» Problem to solve: Copy out all lines that carry the word "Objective".

(Stored data)
· · · · · · ·

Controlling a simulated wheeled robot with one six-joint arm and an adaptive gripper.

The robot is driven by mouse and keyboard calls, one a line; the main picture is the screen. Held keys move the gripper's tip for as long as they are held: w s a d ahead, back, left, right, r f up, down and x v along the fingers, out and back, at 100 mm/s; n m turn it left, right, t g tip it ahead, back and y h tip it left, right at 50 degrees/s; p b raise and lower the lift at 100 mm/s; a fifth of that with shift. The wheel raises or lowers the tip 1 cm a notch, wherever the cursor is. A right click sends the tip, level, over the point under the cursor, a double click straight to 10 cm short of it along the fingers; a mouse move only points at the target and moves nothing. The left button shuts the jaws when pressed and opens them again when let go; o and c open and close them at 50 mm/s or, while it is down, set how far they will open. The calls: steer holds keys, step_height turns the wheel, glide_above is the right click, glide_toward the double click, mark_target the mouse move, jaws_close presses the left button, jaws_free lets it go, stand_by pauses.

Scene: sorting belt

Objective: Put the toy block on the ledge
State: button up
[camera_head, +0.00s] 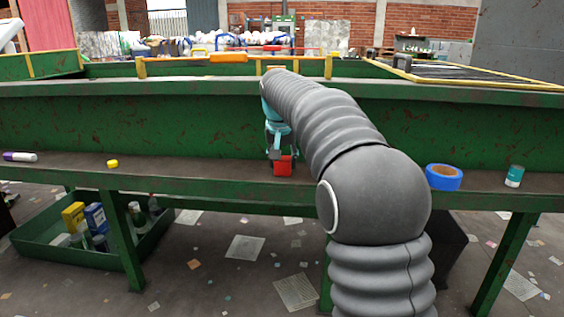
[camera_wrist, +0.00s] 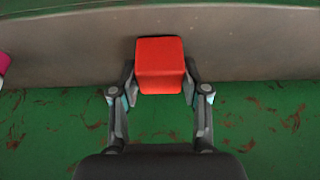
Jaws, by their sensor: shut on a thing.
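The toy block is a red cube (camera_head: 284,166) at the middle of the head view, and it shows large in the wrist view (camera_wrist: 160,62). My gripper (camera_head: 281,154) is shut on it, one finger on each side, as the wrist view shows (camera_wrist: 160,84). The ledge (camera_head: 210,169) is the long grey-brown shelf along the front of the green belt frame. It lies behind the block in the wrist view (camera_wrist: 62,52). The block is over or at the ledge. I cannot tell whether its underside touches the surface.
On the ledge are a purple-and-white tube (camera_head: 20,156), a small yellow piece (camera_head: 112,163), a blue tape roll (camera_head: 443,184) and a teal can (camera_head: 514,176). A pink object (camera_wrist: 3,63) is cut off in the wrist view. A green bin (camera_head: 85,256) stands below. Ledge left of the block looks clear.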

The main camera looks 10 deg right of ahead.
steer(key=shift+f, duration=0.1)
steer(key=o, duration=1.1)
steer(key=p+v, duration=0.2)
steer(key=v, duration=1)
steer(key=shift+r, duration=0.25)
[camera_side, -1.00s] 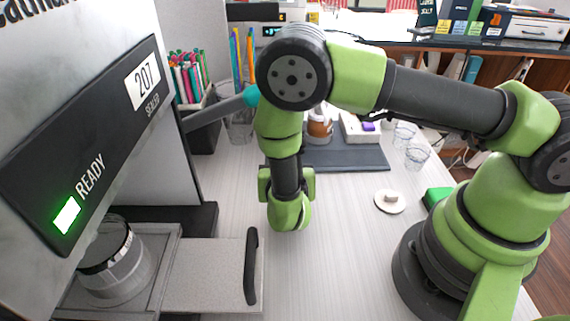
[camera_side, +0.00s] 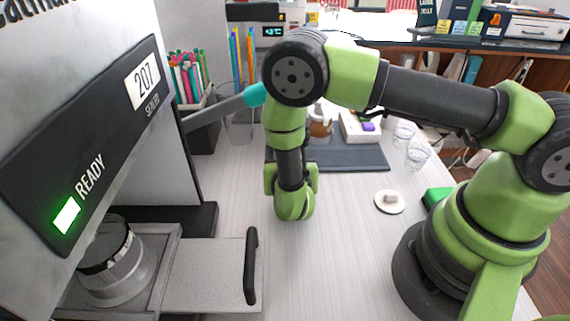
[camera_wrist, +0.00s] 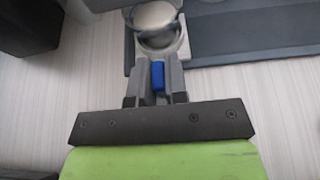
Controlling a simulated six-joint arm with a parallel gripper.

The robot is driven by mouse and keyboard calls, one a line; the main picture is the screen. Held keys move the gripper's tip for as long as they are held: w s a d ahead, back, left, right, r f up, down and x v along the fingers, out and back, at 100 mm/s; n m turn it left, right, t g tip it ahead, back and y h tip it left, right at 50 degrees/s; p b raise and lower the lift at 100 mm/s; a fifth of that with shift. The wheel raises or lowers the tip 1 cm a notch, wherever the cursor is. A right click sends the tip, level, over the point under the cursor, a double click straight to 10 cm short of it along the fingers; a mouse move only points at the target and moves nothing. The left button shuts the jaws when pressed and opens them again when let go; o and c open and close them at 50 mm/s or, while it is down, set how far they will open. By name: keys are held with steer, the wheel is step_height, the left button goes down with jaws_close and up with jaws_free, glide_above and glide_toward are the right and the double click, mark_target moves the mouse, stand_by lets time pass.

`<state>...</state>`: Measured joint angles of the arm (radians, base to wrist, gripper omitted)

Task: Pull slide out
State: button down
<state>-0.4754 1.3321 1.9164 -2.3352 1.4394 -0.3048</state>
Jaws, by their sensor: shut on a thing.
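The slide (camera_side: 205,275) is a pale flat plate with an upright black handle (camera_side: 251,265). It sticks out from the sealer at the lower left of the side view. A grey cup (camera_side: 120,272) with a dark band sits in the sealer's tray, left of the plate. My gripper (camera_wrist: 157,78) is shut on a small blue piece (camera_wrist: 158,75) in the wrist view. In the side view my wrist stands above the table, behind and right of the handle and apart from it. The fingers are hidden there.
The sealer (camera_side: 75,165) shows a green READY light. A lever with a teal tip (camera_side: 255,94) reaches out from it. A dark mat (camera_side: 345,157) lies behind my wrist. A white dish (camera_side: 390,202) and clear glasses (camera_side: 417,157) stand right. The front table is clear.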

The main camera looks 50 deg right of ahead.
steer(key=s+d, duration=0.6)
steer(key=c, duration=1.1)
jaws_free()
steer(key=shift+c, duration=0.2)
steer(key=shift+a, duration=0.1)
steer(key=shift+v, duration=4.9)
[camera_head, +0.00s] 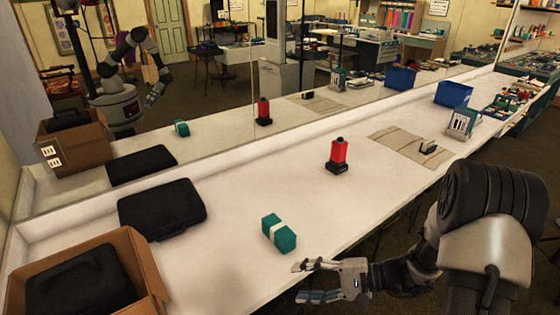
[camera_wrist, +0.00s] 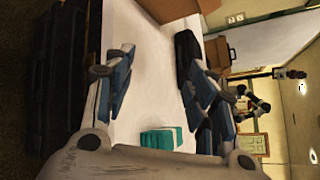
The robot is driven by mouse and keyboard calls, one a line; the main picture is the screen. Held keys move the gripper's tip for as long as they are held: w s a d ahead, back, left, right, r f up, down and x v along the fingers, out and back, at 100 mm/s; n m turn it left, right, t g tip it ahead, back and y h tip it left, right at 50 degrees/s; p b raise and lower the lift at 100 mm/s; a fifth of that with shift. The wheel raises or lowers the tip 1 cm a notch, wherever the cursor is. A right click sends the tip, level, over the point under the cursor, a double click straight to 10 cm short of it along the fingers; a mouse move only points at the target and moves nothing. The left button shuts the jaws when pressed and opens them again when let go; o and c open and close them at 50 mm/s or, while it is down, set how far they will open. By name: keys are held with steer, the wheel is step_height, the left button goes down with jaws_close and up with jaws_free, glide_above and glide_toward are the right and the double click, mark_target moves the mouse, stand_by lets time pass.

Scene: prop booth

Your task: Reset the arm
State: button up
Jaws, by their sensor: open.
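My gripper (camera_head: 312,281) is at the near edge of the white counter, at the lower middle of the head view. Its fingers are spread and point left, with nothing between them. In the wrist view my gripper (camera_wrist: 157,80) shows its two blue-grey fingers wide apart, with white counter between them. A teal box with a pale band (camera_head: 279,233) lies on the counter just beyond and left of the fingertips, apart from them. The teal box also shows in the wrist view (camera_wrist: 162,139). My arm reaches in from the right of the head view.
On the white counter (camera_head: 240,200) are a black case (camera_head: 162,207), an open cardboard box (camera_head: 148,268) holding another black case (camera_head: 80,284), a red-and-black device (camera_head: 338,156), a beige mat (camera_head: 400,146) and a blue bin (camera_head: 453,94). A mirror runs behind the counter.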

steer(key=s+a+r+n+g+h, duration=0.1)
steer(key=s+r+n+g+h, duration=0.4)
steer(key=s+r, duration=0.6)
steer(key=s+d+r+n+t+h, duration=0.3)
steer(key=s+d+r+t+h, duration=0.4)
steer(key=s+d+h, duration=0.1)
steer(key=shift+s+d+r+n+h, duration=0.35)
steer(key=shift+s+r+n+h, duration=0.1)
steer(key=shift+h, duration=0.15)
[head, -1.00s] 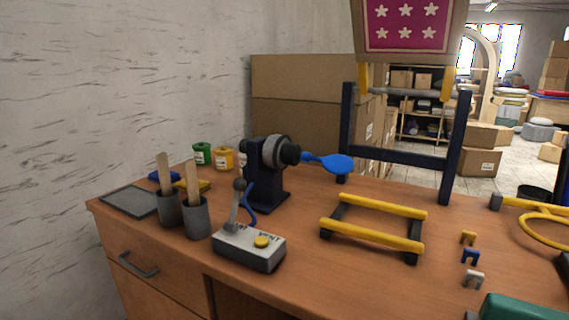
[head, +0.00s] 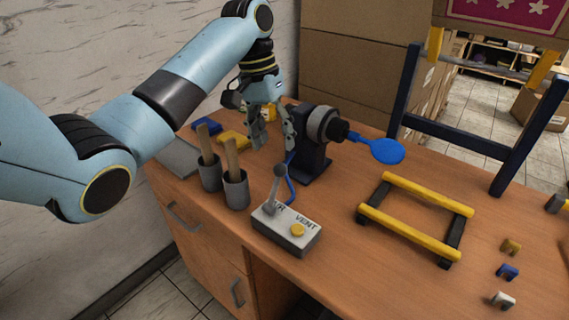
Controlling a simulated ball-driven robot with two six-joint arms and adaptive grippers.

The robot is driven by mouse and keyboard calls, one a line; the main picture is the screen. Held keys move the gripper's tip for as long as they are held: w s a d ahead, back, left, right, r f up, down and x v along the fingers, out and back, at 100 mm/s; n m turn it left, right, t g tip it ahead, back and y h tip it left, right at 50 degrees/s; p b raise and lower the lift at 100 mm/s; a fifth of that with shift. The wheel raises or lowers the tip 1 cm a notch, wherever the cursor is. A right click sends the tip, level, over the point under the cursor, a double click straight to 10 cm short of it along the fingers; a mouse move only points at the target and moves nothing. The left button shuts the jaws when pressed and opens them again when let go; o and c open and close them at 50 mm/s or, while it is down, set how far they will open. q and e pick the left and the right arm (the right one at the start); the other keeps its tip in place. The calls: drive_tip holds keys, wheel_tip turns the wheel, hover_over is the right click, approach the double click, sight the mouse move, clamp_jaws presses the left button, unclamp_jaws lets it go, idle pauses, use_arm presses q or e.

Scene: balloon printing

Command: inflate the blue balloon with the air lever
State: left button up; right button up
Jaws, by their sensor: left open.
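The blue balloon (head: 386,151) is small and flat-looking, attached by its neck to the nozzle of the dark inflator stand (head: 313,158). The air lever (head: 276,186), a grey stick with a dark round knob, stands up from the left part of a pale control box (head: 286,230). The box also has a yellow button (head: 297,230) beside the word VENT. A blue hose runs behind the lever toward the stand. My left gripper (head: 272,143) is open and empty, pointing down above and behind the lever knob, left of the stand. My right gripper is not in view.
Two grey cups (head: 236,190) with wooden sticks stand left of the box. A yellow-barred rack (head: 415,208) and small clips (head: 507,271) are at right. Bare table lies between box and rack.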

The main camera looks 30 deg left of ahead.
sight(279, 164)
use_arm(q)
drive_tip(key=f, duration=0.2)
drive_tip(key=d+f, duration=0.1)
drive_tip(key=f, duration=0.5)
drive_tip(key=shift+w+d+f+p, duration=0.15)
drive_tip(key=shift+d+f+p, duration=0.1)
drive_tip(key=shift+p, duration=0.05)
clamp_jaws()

· · · · · · ·

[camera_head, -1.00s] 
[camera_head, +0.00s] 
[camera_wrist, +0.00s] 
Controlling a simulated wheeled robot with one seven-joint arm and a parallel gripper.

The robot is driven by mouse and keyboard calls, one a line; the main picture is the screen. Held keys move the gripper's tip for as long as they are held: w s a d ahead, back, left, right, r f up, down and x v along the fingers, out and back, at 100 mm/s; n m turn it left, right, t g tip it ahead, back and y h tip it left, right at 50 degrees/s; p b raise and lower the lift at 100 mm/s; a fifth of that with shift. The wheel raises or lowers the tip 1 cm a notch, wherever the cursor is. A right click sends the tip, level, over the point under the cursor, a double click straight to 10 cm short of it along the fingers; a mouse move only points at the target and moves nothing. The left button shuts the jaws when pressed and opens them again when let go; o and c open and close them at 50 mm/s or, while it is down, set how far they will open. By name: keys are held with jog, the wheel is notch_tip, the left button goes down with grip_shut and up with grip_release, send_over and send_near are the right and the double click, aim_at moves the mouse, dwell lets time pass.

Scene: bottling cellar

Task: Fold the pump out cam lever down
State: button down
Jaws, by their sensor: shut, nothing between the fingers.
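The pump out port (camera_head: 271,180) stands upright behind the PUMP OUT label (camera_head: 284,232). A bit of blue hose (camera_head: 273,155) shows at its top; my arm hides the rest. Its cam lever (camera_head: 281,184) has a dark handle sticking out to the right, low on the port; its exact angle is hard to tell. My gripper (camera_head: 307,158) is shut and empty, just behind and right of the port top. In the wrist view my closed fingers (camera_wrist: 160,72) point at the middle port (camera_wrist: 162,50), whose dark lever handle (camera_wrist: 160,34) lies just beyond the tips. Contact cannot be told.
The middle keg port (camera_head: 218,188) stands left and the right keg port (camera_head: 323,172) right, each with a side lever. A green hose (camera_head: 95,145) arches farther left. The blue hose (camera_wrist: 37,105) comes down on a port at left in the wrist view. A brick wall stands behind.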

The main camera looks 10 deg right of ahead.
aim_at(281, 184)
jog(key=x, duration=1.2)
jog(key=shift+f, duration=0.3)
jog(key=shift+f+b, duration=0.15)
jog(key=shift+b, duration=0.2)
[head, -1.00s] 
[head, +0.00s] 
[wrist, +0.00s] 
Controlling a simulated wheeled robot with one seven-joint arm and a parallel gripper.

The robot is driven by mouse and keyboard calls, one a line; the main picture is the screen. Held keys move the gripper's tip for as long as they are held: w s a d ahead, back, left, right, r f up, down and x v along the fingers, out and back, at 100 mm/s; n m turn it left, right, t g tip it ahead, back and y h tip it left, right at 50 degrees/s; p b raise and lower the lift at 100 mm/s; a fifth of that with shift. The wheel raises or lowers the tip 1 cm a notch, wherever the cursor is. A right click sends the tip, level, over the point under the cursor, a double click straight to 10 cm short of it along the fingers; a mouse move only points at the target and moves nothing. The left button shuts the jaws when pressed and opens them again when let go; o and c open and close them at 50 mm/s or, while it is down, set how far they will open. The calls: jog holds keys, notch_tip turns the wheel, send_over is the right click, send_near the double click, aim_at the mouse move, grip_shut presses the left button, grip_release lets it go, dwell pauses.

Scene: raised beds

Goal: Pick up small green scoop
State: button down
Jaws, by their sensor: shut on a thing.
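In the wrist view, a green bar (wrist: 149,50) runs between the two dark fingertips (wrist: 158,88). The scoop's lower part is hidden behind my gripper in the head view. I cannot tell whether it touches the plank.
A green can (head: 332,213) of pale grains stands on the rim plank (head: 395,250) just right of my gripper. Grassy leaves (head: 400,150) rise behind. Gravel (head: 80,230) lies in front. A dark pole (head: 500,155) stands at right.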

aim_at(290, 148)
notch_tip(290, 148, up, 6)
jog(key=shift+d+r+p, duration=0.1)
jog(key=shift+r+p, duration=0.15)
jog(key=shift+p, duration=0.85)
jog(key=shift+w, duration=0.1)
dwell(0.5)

· · · · · · ·

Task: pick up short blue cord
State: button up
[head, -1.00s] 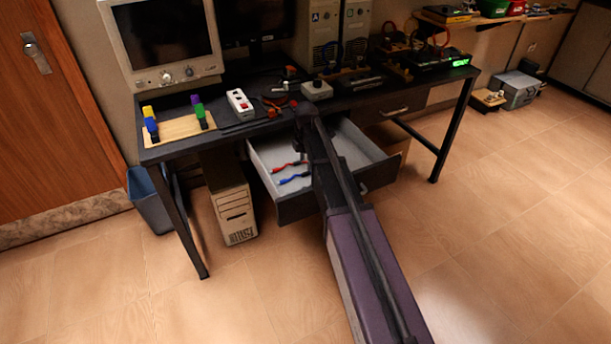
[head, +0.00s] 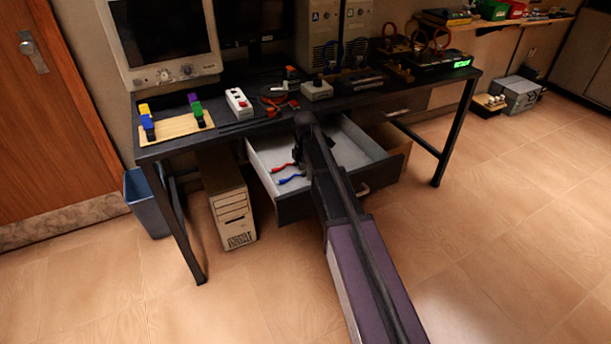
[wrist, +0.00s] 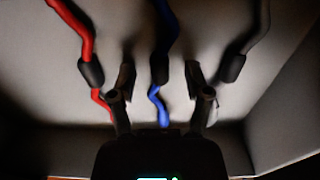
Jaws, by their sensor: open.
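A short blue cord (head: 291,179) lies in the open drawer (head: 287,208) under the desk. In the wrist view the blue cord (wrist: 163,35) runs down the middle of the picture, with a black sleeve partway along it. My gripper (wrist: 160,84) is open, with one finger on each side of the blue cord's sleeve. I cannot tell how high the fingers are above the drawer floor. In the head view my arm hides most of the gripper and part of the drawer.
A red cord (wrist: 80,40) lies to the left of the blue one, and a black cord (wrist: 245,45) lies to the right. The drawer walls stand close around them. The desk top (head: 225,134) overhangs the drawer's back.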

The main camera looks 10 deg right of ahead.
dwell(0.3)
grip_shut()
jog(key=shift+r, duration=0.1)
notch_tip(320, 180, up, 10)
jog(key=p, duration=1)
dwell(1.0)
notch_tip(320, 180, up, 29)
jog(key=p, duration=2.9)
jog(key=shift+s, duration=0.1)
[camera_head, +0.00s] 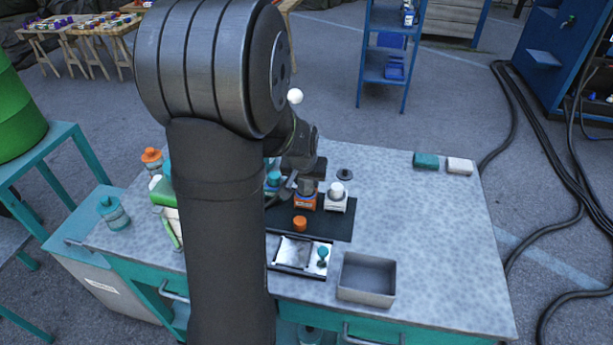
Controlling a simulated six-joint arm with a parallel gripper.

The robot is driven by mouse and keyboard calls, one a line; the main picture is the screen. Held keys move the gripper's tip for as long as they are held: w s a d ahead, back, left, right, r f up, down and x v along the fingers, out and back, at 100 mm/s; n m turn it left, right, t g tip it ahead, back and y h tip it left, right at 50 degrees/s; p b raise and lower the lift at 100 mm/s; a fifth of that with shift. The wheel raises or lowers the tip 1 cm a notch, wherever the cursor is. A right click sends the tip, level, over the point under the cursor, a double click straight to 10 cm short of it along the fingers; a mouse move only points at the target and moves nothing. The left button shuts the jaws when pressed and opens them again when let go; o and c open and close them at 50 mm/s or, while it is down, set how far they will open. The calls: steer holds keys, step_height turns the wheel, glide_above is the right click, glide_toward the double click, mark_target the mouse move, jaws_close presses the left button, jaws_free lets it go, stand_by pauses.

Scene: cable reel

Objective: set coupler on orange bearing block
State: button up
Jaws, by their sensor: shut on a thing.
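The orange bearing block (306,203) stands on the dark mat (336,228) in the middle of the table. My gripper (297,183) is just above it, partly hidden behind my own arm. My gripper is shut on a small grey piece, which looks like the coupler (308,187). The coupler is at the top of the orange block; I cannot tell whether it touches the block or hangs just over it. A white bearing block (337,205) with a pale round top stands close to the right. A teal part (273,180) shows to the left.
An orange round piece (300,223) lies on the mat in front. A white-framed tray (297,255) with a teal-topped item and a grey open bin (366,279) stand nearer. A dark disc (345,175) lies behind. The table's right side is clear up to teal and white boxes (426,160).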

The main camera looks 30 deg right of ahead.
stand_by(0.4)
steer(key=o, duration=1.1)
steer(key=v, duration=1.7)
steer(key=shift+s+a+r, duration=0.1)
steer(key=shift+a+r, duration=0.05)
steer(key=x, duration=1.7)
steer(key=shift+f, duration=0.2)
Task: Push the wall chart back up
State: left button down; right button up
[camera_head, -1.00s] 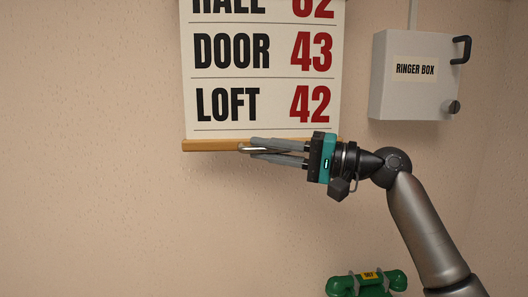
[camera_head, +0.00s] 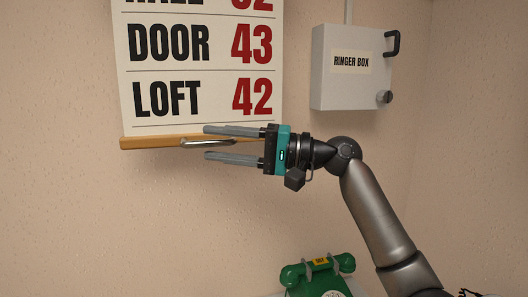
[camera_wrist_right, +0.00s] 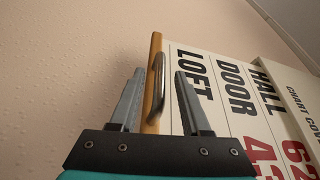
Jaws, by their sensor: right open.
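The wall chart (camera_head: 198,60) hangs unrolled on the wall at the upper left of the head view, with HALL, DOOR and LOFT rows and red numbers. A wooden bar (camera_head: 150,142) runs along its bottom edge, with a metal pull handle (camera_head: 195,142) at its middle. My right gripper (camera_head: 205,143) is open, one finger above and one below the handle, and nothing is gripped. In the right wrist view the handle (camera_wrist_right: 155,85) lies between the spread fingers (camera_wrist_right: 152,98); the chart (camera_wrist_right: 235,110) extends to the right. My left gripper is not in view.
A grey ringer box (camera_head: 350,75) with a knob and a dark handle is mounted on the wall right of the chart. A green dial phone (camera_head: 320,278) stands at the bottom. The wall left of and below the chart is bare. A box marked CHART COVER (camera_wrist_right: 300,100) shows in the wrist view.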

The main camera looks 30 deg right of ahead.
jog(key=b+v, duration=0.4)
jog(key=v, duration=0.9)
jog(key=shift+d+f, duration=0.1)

· · · · · · ·

» Output of the task:
Objective: Put the toy block on the ledge
Objective: set coupler on orange bearing block

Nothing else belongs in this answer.